Abstract

Top of the atmosphere synthetic spectral radiances are computed for widespread atmospheric conditions by alternatively using the discrete ordinate algorithm solution or approximate methodologies where the scattering effects are simulated by appropriate scaling of the absorption properties of the diffusive layers. The residuals between the full scattering solution and the scaling methods are evaluated at far- and mid- infrared wavelengths and compared with the goal noise of the FORUM (Far-infrared Outgoing Radiation Understanding and Monitoring) satellite sensor, that will be the next European Space Agency (ESA) 9th Earth Explorer, capable of spectrally resolved measurements in the 100–1600 cm−1 band.
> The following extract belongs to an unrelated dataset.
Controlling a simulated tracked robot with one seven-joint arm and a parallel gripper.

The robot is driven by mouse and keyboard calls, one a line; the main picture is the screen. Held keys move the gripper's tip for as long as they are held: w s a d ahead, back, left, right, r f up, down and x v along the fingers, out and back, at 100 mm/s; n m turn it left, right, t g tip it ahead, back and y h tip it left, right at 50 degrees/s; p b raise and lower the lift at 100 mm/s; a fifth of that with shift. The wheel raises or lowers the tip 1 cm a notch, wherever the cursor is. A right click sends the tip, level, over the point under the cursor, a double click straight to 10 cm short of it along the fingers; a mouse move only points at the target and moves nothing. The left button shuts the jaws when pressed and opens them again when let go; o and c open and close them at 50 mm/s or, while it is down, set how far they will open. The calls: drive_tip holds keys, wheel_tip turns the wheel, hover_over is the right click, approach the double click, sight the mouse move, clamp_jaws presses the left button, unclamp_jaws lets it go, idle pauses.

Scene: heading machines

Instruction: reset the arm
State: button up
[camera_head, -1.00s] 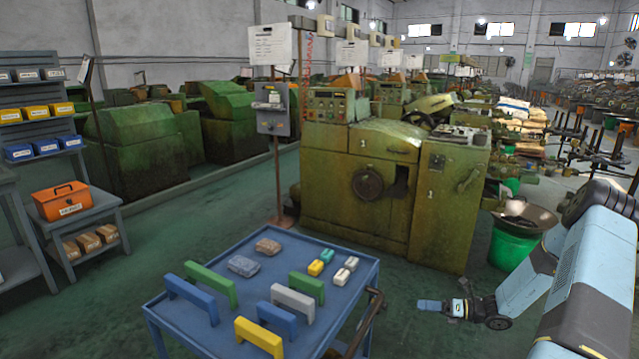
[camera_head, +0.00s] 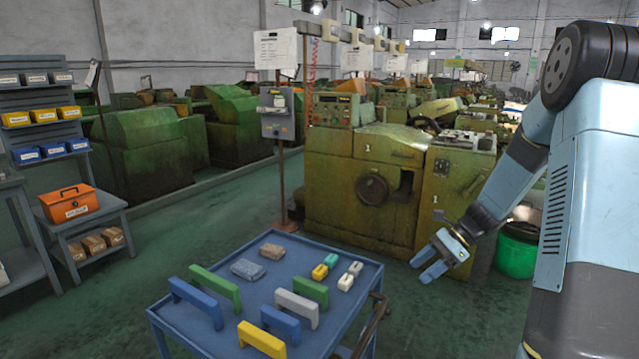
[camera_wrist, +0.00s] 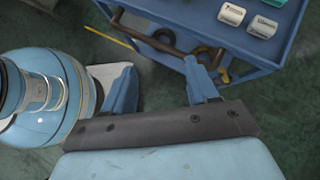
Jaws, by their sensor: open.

The results define the limit of validity of the fast methodologies considered: the Chou approximation, that is provided as an improved version, and a simple scaling based on the similarity principle. In particular, it is shown that in case of water clouds the scaling methodologies are sufficiently accurate in the mid infrared, except when very small effective radii are accounted for, independently of the cloud optical depths. The same holds in the far infrared for low level water clouds and for humid regions, while not negligible inaccuracies are observed in an increasingly dry atmosphere above the cloud and for small effective radii. Ice clouds are accurately simulated by scaling methods at mid infrared wavelengths in all conditions and for very optically thin clouds at far infrared. Nevertheless, the computational errors become larger than the FORUM noise for optical depths of the order of unity at far infrared. Examples of desert dust and volcanic aerosol are also analysed, showing that the approximate solutions could drive to significant errors also at mid infrared wavelengths.